Jacques-Ignace Hitthorf, architetto progettista franco-tedesco, attivo a Parigi a metà XVII secolo (Gare du Nord, Place de la Concorde) fondò la sua formazione professionale viaggiando in Sicilia e dando un contributo significativo alla lettura dell’architettura greca, intuendone la policromia, traendo spunto da frammenti di stucco colorato nel sito dei templi di Selinunte, e capovolgendo la visione dell’epoca di un neoclassicismo monocromatico.

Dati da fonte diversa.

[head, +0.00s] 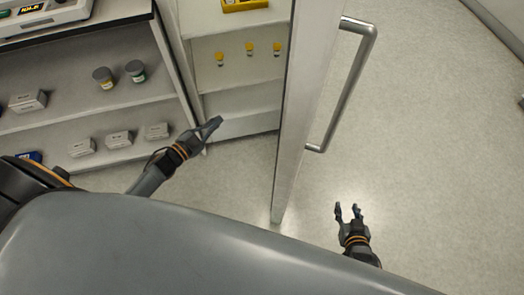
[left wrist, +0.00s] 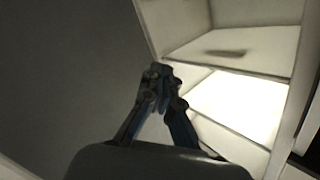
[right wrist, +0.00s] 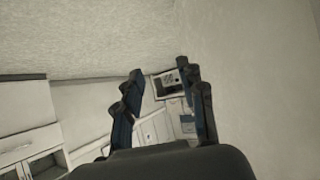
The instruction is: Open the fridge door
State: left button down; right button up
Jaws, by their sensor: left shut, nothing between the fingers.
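The fridge door (head: 304,120) stands swung open in the head view, seen nearly edge-on, with a long metal handle (head: 347,90) on its right face. The fridge interior (head: 235,80) shows left of the door, with white shelves. My left gripper (head: 217,122) is shut and empty at the front of the fridge's lower opening, left of the door and apart from it. In the left wrist view its fingers (left wrist: 158,72) meet before the pale shelves. My right gripper (head: 347,206) is open and empty, right of the door's lower end and below the handle, touching neither.
An open shelf unit (head: 80,115) with small boxes and two jars (head: 104,77) stands left of the fridge. Several yellow-capped vials (head: 249,48) and a yellow rack (head: 245,5) are inside the fridge. The floor (head: 430,160) right of the door is clear.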

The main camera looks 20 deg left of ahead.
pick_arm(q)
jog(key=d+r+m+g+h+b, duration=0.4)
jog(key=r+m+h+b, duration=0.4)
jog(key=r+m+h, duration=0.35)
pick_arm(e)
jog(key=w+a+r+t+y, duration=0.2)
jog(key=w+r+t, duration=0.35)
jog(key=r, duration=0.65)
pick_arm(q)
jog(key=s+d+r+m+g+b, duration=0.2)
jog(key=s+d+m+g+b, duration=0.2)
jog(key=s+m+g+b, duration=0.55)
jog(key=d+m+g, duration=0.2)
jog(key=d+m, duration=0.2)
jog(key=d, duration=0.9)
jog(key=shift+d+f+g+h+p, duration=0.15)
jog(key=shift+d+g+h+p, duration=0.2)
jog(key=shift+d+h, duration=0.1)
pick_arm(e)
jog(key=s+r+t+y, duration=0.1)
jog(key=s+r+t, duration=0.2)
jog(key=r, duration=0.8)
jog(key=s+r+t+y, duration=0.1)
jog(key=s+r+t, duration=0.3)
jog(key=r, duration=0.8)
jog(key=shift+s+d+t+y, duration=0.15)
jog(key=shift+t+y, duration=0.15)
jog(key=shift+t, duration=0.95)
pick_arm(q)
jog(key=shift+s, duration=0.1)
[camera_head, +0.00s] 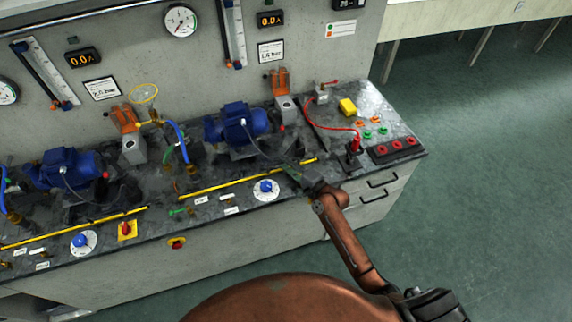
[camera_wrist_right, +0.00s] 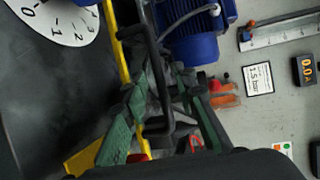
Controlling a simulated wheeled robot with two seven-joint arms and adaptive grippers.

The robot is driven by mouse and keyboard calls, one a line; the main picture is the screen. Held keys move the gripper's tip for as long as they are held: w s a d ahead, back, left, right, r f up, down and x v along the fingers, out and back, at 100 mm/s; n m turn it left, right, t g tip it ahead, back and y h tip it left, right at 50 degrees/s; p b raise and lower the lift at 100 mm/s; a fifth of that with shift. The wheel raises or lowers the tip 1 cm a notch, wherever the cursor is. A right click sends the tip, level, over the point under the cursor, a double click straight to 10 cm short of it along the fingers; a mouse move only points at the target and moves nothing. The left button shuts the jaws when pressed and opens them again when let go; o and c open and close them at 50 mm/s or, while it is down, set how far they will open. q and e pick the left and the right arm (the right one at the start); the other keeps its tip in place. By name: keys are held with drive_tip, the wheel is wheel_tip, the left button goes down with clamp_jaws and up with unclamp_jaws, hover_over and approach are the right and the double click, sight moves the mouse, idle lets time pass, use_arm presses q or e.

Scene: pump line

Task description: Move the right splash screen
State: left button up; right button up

Allo stesso modo, nel campo delle strutture, Eugene Freyssinet introdusse una innovazione rivoluzionaria nella tecnica del cemento armato inventando il cemento armato precompresso per sfruttare in misura ottimale le proprietà dell’acciaio e del calcestruzzo, e questa rivoluzione, brevettata, era basata semplicemente modificando le modalità di messa in opera dei materiali, quindi cambiando la consuetudine.

Queste storie, come altre simili, ci insegnano che a volte dobbiamo provare ad avere una visione capovolta delle conoscenze ereditate.

  

 

Ciò che stai descrivendo sembra un po’ un gioco a rincorrere i miti dal presente all’antichità…

 

Ingegner Antonio Trimboli

Esatto, sollecitata da queste figure, lungo il cammino verso la soluzione della copertura, la mente saltella dal periodo modernista catalano a cavallo del 1900 fino ad approdare all’epoca dei viaggiatori del 1800. E in fondo questo percorso di ricerca, è esattamente quello tracciato proprio da questi personaggi.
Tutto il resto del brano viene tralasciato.